Observation of a Many-Body Dynamical Phase Transition with a 53-Qubit Quantum Simulator

TL;DR

This paper reports the observation of a many-body dynamical phase transition using a 53-qubit quantum simulator based on trapped ions, revealing complex non-equilibrium phenomena beyond classical statistical mechanics.

Contribution

It demonstrates the use of a large-scale quantum simulator to directly observe a non-equilibrium phase transition in a long-range interacting spin system.

Findings

Observation of a dynamical phase transition in a 53-qubit system

High-fidelity single-shot measurement of many-body correlations

Uncovering computationally intractable features of long-range interactions

Abstract

A quantum simulator is a restricted class of quantum computer that controls the interactions between quantum bits in a way that can be mapped to certain difficult quantum many-body problems.
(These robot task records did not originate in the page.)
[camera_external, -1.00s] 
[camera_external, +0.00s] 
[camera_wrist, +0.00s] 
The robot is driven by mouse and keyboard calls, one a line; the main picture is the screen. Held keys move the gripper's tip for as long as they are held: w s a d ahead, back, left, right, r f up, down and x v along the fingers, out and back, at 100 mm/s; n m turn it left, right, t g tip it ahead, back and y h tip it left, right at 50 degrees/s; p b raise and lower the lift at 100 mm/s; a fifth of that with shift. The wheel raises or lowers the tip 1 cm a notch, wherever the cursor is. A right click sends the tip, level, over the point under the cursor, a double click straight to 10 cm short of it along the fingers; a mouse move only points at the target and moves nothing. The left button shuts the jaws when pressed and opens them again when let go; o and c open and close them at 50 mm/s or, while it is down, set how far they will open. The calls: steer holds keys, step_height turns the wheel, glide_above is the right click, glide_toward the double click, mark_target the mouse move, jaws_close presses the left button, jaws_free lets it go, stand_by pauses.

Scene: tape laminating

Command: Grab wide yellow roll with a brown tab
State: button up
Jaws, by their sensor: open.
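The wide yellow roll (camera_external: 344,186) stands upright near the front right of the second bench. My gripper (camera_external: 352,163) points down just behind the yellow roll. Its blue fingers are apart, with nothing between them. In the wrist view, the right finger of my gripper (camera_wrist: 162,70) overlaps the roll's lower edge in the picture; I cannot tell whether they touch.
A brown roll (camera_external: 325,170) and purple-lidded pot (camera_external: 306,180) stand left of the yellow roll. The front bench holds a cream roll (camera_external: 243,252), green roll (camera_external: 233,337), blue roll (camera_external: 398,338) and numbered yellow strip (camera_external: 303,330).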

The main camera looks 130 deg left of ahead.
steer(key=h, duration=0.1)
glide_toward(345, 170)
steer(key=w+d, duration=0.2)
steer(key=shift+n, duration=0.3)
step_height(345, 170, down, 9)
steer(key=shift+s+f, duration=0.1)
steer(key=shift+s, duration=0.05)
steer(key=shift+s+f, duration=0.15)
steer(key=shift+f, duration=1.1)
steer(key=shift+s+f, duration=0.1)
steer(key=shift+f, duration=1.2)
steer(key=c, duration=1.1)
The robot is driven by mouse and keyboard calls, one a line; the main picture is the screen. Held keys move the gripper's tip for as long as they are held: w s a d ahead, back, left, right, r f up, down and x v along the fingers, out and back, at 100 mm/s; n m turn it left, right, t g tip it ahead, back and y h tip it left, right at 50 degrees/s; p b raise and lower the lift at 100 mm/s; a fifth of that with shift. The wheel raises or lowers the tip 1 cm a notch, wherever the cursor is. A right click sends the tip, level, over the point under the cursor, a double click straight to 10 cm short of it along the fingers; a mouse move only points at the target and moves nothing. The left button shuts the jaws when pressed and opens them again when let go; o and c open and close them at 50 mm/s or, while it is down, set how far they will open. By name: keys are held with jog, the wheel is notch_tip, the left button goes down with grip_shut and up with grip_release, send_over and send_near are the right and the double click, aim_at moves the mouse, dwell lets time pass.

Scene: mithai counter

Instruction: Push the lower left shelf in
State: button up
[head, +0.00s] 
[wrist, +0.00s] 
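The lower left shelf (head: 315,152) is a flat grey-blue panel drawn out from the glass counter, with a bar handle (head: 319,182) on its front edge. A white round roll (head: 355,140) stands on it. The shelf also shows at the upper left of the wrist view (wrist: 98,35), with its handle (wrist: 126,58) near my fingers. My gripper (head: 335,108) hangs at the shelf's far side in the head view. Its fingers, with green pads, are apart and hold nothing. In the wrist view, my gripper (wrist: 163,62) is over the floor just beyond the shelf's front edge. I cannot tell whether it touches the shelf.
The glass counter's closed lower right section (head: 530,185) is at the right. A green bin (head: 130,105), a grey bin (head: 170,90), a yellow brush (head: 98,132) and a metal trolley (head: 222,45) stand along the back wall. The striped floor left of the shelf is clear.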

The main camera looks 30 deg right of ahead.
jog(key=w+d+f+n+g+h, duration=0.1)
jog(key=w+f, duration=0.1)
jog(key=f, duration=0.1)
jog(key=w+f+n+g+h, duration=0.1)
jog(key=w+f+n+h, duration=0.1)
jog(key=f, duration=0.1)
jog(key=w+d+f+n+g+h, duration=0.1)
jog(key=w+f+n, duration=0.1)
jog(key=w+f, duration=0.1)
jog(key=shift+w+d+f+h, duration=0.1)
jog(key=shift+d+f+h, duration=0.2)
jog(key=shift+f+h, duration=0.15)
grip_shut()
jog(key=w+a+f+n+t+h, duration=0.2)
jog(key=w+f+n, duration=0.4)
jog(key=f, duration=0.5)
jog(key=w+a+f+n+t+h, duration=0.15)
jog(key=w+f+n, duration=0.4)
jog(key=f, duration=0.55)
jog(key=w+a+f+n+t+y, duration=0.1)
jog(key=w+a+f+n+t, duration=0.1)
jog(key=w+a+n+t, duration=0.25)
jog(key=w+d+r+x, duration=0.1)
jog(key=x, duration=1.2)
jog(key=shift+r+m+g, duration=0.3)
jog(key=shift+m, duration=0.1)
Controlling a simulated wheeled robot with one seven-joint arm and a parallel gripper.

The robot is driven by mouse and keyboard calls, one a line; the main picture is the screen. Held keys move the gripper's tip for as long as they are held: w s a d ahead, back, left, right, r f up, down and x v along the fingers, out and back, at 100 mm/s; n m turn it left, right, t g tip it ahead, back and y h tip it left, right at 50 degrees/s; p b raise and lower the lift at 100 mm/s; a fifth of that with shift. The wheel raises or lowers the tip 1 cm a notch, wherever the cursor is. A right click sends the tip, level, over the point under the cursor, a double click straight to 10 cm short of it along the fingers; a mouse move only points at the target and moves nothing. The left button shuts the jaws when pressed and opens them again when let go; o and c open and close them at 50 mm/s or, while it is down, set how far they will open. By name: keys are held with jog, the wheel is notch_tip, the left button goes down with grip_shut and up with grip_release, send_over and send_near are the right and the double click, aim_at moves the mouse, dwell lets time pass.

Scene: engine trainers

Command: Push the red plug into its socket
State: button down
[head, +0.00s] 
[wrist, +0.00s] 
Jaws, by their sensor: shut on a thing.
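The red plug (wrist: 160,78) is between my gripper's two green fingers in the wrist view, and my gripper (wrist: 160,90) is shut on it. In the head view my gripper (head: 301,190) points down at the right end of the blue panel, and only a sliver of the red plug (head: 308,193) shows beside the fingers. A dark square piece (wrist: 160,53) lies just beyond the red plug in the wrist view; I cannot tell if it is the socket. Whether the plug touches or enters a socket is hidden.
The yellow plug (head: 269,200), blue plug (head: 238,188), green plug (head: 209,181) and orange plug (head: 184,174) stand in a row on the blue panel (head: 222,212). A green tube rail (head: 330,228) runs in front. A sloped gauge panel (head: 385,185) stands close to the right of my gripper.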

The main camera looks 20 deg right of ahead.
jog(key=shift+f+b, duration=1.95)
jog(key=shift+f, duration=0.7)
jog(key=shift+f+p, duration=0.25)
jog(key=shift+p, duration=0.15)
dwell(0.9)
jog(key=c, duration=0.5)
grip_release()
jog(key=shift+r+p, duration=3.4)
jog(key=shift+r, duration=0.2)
As more control is exerted over larger numbers of qubits, the simulator can tackle a wider range of problems, with the ultimate limit being a universal quantum computer that can solve general classes of hard problems. We use a quantum simulator composed of up to 53 qubits to study a non-equilibrium phase transition in the transverse field Ising model of magnetism, in a regime where conventional statistical mechanics does not apply. The qubits are represented by trapped ion spins that can be prepared in a variety of initial pure states. We apply a global long-range Ising interaction with controllable strength and range, and measure each individual qubit with near 99% efficiency. This allows the single-shot measurement of arbitrary many-body correlations for the direct probing of the dynamical phase transition and the uncovering of computationally intractable features that rely on the long-range interactions and high connectivity between the qubits.